▸ GIVEN INSTRUCTION
Give back the whole listing exactly as shown.

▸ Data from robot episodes
———
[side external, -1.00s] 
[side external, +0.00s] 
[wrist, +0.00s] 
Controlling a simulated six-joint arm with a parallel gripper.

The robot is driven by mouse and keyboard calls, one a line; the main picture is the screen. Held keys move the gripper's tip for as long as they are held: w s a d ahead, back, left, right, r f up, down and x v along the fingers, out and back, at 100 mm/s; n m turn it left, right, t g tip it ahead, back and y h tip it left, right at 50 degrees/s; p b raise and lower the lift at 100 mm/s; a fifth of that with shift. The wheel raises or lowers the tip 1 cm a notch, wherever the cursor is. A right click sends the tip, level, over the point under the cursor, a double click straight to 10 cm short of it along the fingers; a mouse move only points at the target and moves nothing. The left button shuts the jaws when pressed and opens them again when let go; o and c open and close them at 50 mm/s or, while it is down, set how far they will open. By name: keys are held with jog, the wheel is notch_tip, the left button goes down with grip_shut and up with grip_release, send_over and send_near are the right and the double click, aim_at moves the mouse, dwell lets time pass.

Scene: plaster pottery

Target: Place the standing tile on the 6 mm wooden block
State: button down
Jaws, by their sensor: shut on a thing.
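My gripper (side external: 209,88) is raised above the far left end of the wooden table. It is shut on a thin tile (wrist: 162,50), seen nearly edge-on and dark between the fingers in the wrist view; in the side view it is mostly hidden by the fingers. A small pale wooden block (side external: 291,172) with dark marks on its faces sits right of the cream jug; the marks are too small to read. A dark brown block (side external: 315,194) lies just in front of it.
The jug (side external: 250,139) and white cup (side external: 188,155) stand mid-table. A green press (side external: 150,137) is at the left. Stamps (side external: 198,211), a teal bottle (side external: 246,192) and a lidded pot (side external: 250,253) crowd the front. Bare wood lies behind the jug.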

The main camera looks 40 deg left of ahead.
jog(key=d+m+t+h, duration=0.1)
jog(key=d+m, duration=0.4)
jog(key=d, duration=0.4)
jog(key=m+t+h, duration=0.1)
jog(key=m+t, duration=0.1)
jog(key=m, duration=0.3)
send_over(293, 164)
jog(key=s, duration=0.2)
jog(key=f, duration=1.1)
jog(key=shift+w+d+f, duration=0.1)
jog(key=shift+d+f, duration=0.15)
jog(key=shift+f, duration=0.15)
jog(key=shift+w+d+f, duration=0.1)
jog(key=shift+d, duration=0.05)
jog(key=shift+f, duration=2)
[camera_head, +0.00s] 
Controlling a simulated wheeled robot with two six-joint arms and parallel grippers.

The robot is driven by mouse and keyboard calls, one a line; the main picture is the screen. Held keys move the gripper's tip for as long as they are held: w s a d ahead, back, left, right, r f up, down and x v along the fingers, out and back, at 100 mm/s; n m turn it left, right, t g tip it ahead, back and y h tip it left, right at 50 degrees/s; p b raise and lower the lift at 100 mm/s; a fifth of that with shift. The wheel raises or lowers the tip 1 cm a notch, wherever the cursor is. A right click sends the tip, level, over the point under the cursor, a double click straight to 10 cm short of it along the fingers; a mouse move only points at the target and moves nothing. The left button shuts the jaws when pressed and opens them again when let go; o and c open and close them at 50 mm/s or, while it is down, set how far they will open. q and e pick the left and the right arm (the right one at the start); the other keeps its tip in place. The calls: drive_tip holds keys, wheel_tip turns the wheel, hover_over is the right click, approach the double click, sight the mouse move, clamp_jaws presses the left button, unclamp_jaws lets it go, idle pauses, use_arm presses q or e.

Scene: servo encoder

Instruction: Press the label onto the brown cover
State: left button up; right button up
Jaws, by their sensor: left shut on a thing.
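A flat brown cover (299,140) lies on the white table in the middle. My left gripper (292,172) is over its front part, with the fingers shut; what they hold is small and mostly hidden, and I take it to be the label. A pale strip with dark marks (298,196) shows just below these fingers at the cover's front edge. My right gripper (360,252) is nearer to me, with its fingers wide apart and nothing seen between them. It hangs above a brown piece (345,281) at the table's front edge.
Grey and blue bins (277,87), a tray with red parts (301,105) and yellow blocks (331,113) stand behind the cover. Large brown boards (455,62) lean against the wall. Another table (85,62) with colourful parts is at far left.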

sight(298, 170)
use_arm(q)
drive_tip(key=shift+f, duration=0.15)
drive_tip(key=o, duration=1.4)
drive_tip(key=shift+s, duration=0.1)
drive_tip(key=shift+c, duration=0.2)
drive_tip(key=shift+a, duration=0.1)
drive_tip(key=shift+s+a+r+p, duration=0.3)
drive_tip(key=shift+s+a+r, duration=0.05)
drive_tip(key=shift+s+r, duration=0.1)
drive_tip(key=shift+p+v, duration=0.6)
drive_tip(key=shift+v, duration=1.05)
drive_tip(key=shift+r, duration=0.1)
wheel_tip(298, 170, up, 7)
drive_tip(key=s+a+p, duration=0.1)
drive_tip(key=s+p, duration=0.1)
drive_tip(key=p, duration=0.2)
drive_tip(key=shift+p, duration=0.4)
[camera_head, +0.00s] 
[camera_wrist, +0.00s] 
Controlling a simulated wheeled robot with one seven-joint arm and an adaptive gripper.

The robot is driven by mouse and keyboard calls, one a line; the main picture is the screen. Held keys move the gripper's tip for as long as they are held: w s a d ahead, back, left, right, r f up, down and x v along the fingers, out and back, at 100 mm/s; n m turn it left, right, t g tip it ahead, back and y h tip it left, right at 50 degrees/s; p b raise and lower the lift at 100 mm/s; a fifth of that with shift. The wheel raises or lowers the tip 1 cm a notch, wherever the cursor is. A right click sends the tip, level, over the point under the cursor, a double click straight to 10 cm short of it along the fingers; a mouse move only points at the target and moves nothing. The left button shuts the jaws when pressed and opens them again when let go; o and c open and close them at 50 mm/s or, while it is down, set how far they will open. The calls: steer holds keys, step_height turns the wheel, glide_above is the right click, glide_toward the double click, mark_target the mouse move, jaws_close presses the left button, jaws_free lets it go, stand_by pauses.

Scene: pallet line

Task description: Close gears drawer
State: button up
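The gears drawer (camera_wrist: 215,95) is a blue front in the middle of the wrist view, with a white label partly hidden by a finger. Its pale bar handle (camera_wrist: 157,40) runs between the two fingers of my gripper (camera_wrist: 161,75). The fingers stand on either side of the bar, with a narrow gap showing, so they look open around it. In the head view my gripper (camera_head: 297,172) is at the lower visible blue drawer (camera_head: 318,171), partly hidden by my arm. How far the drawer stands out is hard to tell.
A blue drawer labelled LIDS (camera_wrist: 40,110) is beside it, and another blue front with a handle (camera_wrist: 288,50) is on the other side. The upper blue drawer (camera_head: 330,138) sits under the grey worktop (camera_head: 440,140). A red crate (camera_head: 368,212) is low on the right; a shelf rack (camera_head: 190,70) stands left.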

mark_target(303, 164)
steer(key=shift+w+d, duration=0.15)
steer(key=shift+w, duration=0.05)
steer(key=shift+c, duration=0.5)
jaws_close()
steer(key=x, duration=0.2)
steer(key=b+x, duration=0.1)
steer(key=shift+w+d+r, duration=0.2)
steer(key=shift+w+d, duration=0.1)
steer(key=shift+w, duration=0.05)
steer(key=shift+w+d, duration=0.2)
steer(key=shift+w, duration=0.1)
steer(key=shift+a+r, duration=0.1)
———
▸ TASK ANSWER
[side external, -1.00s] 
[side external, +0.00s] 
[wrist, +0.00s] 
Controlling a simulated six-joint arm with a parallel gripper.

The robot is driven by mouse and keyboard calls, one a line; the main picture is the screen. Held keys move the gripper's tip for as long as they are held: w s a d ahead, back, left, right, r f up, down and x v along the fingers, out and back, at 100 mm/s; n m turn it left, right, t g tip it ahead, back and y h tip it left, right at 50 degrees/s; p b raise and lower the lift at 100 mm/s; a fifth of that with shift. The wheel raises or lowers the tip 1 cm a notch, wherever the cursor is. A right click sends the tip, level, over the point under the cursor, a double click straight to 10 cm short of it along the fingers; a mouse move only points at the target and moves nothing. The left button shuts the jaws when pressed and opens them again when let go; o and c open and close them at 50 mm/s or, while it is down, set how far they will open. By name: keys are held with jog, the wheel is notch_tip, the left button goes down with grip_shut and up with grip_release, send_over and send_near are the right and the double click, aim_at moves the mouse, dwell lets time pass.

Scene: plaster pottery

Target: Place the standing tile on the 6 mm wooden block
State: button down
Jaws, by their sensor: shut on a thing.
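My gripper (side external: 209,88) is raised above the far left end of the wooden table. It is shut on a thin tile (wrist: 162,50), seen nearly edge-on and dark between the fingers in the wrist view; in the side view it is mostly hidden by the fingers. A small pale wooden block (side external: 291,172) with dark marks on its faces sits right of the cream jug; the marks are too small to read. A dark brown block (side external: 315,194) lies just in front of it.
The jug (side external: 250,139) and white cup (side external: 188,155) stand mid-table. A green press (side external: 150,137) is at the left. Stamps (side external: 198,211), a teal bottle (side external: 246,192) and a lidded pot (side external: 250,253) crowd the front. Bare wood lies behind the jug.

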The main camera looks 40 deg left of ahead.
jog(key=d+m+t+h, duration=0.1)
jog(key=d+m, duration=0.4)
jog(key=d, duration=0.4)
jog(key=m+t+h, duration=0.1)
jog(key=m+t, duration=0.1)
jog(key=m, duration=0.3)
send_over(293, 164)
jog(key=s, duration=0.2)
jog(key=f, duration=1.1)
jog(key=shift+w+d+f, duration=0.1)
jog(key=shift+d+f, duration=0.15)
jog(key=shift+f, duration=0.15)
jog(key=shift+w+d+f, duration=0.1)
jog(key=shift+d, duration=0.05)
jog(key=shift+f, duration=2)
[camera_head, +0.00s] 
Controlling a simulated wheeled robot with two six-joint arms and parallel grippers.

The robot is driven by mouse and keyboard calls, one a line; the main picture is the screen. Held keys move the gripper's tip for as long as they are held: w s a d ahead, back, left, right, r f up, down and x v along the fingers, out and back, at 100 mm/s; n m turn it left, right, t g tip it ahead, back and y h tip it left, right at 50 degrees/s; p b raise and lower the lift at 100 mm/s; a fifth of that with shift. The wheel raises or lowers the tip 1 cm a notch, wherever the cursor is. A right click sends the tip, level, over the point under the cursor, a double click straight to 10 cm short of it along the fingers; a mouse move only points at the target and moves nothing. The left button shuts the jaws when pressed and opens them again when let go; o and c open and close them at 50 mm/s or, while it is down, set how far they will open. q and e pick the left and the right arm (the right one at the start); the other keeps its tip in place. The calls: drive_tip holds keys, wheel_tip turns the wheel, hover_over is the right click, approach the double click, sight the mouse move, clamp_jaws presses the left button, unclamp_jaws lets it go, idle pauses, use_arm presses q or e.

Scene: servo encoder

Instruction: Press the label onto the brown cover
State: left button up; right button up
Jaws, by their sensor: left shut on a thing.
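A flat brown cover (299,140) lies on the white table in the middle. My left gripper (292,172) is over its front part, with the fingers shut; what they hold is small and mostly hidden, and I take it to be the label. A pale strip with dark marks (298,196) shows just below these fingers at the cover's front edge. My right gripper (360,252) is nearer to me, with its fingers wide apart and nothing seen between them. It hangs above a brown piece (345,281) at the table's front edge.
Grey and blue bins (277,87), a tray with red parts (301,105) and yellow blocks (331,113) stand behind the cover. Large brown boards (455,62) lean against the wall. Another table (85,62) with colourful parts is at far left.

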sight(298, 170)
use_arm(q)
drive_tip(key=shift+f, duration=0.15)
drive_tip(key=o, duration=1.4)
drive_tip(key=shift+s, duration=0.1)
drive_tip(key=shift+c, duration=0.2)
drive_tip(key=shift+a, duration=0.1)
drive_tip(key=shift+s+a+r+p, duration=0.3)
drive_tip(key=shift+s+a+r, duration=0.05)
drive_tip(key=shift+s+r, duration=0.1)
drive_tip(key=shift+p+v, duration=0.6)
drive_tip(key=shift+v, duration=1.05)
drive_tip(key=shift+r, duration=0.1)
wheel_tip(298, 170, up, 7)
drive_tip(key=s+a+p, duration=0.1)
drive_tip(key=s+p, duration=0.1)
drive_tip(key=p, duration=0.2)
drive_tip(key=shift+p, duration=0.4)
[camera_head, +0.00s] 
[camera_wrist, +0.00s] 
Controlling a simulated wheeled robot with one seven-joint arm and an adaptive gripper.

The robot is driven by mouse and keyboard calls, one a line; the main picture is the screen. Held keys move the gripper's tip for as long as they are held: w s a d ahead, back, left, right, r f up, down and x v along the fingers, out and back, at 100 mm/s; n m turn it left, right, t g tip it ahead, back and y h tip it left, right at 50 degrees/s; p b raise and lower the lift at 100 mm/s; a fifth of that with shift. The wheel raises or lowers the tip 1 cm a notch, wherever the cursor is. A right click sends the tip, level, over the point under the cursor, a double click straight to 10 cm short of it along the fingers; a mouse move only points at the target and moves nothing. The left button shuts the jaws when pressed and opens them again when let go; o and c open and close them at 50 mm/s or, while it is down, set how far they will open. The calls: steer holds keys, step_height turns the wheel, glide_above is the right click, glide_toward the double click, mark_target the mouse move, jaws_close presses the left button, jaws_free lets it go, stand_by pauses.

Scene: pallet line

Task description: Close gears drawer
State: button up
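The gears drawer (camera_wrist: 215,95) is a blue front in the middle of the wrist view, with a white label partly hidden by a finger. Its pale bar handle (camera_wrist: 157,40) runs between the two fingers of my gripper (camera_wrist: 161,75). The fingers stand on either side of the bar, with a narrow gap showing, so they look open around it. In the head view my gripper (camera_head: 297,172) is at the lower visible blue drawer (camera_head: 318,171), partly hidden by my arm. How far the drawer stands out is hard to tell.
A blue drawer labelled LIDS (camera_wrist: 40,110) is beside it, and another blue front with a handle (camera_wrist: 288,50) is on the other side. The upper blue drawer (camera_head: 330,138) sits under the grey worktop (camera_head: 440,140). A red crate (camera_head: 368,212) is low on the right; a shelf rack (camera_head: 190,70) stands left.

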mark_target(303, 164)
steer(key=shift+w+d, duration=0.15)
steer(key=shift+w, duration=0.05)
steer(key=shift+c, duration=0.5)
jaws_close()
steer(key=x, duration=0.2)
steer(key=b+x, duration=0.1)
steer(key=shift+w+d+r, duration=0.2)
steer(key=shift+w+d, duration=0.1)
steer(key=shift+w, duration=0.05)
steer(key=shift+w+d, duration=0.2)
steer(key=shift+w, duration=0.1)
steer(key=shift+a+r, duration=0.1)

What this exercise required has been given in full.